Il m’a permis de remporter le titre 750 Supersport, de devenir champion de Formule XTrem et surtout, d’effectuer deux séances d’essais à Brno et à Estoril sur une 500 Yamaha du team WCM. Je n’avais alors que seize ans... » Peter Clifford, le team manager de l’équipe Yamaha Red Bull est un ami de longue date de John Ulrich. Les deux hommes ont fréquenté la même école de journalisme. Séduit par le talent de Hopkins, et amateur de défi, celui qui, deux ans plus
tôt, a lancé Garry McCoy en Grands Prix 500, propose en 2002 au jeune Américain de succéder à Noriyuki Haga. « Sans toutes ces personnes, je n’aurais jamais eu la carrière qui a été la mienne » , insiste John. Remarqué dès ses débuts, le pilote américain rejoint l’année suivante l’équipe Suzuki MotoGP avec laquelle il va passer cinq saisons. « Même si mes débuts avec la 500 Yamaha, à dix- huit ans, sont à jamais gravés dans ma mémoire, ma meilleure année de
Grands Prix a bien évidemment été la saison 2007, assure- t- il. J’ai terminé quatrième du championnat avec quatre podiums. »

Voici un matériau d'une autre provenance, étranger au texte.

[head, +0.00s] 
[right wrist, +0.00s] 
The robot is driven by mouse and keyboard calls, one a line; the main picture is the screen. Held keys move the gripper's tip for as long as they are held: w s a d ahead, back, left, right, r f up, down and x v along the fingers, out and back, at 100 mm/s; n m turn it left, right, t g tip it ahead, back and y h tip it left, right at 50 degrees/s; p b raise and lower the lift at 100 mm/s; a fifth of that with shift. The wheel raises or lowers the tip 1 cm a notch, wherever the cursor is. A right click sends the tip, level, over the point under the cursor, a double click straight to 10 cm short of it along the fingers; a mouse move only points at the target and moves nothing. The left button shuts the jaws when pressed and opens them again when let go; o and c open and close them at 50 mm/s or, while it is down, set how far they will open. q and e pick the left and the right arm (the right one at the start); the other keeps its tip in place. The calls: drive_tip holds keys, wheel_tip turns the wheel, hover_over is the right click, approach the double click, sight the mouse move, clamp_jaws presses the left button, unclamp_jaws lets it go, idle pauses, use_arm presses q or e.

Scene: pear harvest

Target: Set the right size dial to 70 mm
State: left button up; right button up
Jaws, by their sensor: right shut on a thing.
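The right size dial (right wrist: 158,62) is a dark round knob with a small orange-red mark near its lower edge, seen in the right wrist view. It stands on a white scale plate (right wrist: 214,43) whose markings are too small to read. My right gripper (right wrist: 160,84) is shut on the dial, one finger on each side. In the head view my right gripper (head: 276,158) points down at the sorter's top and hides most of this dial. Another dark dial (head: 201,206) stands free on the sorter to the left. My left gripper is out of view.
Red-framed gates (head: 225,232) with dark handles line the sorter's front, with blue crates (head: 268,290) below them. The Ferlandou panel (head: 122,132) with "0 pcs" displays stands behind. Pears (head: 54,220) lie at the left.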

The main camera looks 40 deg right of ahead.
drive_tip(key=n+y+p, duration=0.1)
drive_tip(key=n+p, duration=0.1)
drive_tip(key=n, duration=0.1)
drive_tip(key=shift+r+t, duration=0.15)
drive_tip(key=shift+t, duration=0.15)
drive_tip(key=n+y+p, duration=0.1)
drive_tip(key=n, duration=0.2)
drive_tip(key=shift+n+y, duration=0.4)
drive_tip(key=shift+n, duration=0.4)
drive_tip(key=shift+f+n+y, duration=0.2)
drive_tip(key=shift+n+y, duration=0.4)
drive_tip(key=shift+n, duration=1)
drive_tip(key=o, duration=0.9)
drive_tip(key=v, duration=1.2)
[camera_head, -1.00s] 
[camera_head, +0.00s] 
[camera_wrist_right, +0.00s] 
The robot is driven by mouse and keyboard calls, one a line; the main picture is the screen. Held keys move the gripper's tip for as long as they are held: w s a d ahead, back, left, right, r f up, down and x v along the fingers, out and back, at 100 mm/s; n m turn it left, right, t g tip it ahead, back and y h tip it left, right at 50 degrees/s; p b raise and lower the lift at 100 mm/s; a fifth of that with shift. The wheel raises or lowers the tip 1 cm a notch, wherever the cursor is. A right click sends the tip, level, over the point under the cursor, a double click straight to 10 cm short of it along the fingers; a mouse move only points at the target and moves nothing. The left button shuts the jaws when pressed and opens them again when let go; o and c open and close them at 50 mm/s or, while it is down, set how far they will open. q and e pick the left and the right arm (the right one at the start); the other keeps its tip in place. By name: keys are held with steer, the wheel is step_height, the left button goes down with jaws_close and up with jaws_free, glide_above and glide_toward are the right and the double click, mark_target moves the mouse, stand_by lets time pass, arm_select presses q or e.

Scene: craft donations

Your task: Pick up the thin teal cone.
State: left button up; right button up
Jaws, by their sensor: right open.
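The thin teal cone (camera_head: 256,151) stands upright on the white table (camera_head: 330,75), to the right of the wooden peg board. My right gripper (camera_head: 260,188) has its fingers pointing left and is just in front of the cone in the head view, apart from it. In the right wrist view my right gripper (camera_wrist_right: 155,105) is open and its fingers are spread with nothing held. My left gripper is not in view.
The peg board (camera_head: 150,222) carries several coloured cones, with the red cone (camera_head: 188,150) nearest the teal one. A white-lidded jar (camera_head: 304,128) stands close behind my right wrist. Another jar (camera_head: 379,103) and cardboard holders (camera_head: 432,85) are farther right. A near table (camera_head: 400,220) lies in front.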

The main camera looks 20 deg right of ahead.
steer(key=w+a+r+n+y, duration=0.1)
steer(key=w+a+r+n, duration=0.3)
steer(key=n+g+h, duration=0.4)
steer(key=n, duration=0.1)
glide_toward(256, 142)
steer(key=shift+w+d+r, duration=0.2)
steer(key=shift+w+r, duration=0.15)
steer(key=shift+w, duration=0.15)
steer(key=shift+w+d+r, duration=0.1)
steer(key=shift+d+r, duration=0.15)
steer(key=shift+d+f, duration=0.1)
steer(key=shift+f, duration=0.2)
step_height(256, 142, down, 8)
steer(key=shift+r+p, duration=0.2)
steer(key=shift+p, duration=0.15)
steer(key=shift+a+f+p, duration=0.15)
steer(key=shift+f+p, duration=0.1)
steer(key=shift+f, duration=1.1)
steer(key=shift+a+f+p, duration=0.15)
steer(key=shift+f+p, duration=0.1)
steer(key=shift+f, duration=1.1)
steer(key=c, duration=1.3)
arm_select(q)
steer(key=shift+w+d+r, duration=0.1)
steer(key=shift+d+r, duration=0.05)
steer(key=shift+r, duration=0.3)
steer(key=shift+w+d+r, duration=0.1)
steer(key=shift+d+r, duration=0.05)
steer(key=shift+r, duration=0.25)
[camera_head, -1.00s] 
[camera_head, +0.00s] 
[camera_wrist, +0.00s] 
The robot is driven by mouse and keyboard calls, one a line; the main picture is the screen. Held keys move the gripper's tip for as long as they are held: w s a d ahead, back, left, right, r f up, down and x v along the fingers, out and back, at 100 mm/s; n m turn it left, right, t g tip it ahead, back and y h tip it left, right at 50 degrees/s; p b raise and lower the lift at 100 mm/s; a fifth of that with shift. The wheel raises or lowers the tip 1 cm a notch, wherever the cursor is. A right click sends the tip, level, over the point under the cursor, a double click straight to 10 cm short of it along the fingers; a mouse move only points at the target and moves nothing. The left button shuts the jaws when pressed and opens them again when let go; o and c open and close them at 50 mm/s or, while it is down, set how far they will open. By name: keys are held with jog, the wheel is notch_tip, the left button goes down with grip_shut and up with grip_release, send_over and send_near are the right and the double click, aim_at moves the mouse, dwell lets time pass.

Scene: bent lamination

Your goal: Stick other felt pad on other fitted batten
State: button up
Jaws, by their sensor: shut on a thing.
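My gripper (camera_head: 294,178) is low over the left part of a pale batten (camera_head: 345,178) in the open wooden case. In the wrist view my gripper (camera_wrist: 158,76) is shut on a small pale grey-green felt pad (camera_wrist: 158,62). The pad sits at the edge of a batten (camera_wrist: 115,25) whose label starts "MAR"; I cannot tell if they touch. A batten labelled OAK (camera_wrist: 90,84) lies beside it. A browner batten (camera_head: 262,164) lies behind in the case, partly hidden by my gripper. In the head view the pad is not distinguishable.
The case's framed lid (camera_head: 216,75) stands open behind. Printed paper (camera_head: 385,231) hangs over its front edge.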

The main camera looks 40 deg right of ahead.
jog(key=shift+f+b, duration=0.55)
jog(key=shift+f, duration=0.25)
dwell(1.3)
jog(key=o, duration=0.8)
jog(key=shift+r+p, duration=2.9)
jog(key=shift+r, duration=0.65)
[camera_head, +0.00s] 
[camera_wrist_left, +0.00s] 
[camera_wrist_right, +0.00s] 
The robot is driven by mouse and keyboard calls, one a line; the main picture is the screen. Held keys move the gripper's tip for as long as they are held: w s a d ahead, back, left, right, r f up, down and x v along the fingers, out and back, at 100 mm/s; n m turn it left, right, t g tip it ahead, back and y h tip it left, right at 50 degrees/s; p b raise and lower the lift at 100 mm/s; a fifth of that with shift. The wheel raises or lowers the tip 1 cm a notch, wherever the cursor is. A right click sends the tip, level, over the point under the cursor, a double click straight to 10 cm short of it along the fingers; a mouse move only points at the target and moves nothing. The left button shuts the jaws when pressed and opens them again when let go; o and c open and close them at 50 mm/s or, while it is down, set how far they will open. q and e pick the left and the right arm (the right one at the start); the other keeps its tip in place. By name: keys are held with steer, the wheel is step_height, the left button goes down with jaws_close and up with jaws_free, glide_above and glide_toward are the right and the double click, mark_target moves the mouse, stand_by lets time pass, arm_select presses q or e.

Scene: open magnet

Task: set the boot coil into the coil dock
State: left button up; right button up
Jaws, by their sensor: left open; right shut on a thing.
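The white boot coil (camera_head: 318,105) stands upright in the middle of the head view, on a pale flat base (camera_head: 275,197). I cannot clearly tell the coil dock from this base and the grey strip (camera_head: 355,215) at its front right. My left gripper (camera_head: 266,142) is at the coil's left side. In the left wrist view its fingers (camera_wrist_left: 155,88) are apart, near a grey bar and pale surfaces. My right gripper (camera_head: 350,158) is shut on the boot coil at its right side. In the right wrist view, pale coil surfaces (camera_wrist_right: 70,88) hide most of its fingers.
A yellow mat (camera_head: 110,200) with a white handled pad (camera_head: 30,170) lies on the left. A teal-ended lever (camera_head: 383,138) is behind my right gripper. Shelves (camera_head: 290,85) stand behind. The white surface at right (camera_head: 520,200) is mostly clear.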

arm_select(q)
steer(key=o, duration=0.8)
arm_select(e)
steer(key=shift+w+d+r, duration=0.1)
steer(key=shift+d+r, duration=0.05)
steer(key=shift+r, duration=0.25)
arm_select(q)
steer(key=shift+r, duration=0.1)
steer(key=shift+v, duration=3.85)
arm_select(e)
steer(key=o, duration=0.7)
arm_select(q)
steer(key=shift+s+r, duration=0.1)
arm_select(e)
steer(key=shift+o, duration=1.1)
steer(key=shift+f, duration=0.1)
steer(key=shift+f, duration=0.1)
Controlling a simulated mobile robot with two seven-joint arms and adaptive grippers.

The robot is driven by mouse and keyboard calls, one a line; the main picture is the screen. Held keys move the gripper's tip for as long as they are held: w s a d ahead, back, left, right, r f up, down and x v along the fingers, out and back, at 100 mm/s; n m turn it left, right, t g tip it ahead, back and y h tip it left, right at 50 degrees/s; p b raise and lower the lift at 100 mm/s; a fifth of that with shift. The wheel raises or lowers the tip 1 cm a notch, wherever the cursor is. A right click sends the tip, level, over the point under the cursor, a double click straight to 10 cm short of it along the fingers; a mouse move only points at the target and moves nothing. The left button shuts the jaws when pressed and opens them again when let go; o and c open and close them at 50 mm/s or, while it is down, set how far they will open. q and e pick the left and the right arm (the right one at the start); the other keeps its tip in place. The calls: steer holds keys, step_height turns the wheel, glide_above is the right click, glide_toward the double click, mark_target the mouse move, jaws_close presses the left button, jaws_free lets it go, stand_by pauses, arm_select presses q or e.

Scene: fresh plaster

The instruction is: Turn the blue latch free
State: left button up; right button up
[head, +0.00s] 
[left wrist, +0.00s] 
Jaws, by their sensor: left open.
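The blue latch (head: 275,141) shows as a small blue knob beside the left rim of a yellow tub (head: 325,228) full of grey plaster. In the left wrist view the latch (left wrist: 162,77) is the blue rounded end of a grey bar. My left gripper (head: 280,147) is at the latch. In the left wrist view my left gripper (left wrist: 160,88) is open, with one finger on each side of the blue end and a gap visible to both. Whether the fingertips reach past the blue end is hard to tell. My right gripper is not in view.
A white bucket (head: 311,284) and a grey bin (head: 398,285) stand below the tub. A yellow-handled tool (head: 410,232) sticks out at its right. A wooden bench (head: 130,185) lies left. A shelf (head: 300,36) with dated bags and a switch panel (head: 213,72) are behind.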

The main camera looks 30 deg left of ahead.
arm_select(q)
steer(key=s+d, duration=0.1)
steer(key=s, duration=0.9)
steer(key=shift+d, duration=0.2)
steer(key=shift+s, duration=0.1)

Son passage chez Kawasaki en 2008 va malheureusement plomber sa carrière en MotoGP. Le constructeur japonais décidant de se retirer de la compétition en fin d’année, Hopkins n’a d’autre choix que de migrer vers le Superbike. Il court en BSB comme en Mondial mais se blesse trop souvent pour s’offrir ce titre qui manque aujourd’hui à son palmarès. « Je garde un bon souvenir de la saison 2011, note l’Américain. J’ai terminé vice- champion d’Angleterre. »
« JE ME SENS MIEUX
DANS CE NOUVEAU RÔLE »
Passant par la suite au travers de graves problèmes personnels et d’une sérieuse dépendance à l’alcool dont il finira par guérir, Hopkins s’estime à présent à l’orée d’une nouvelle vie. « J’ai beaucoup à partager, glisse le nouveau coach rider
du team American Racing. J’ai couru en MotoAmerica, en Grands Prix 500, en MotoGP, en BSB et en Mondial Superbike. J’ai une expérience de la course assez large et je suis heureux de pouvoir désormais en faire profiter de jeunes pilotes comme Joe. D’autant qu’on a beaucoup de points communs, lui et moi. En discutant, je me suis rendu compte que ses points forts et ses points faibles étaient ceux que j’ai eus tout au long de ma carrière. Cela m’a donné l’occasion de lui donner des conseils et des petites choses à travailler qui lui ont permis de faire un bond en avant durant l’hiver. Il avait tendance à vouloir garder trop de vitesse au point de corde et avait du mal à sortir des virages. On a travaillé ses trajectoires en mettant des repères au sol et en répétant des passages des dizaines de fois et ce, en essayant de ne pas dévier de la ligne d’un pouce. Ce sont ces techniques qui m’ont permis d’arriver en MotoGP. La différence, c’est que j’ai dû les apprendre seul, je n’avais personne pour m’aider du bord de la piste. Je pense que je vais lui faire gagner du temps. » Et de conclure : « On me demande parfois si j’ai des regrets. C’est sûr que si c’était à refaire, je ne referais pas tout pareil. Mais des regrets, non, je n’en ai pas. Les erreurs que j’ai commises m’ont fait devenir celui que je suis aujourd’hui. Et pour être honnête, je me sens mieux dans ce nouveau rôle que je ne l’ai jamais été durant toute ma carrière de pilote. »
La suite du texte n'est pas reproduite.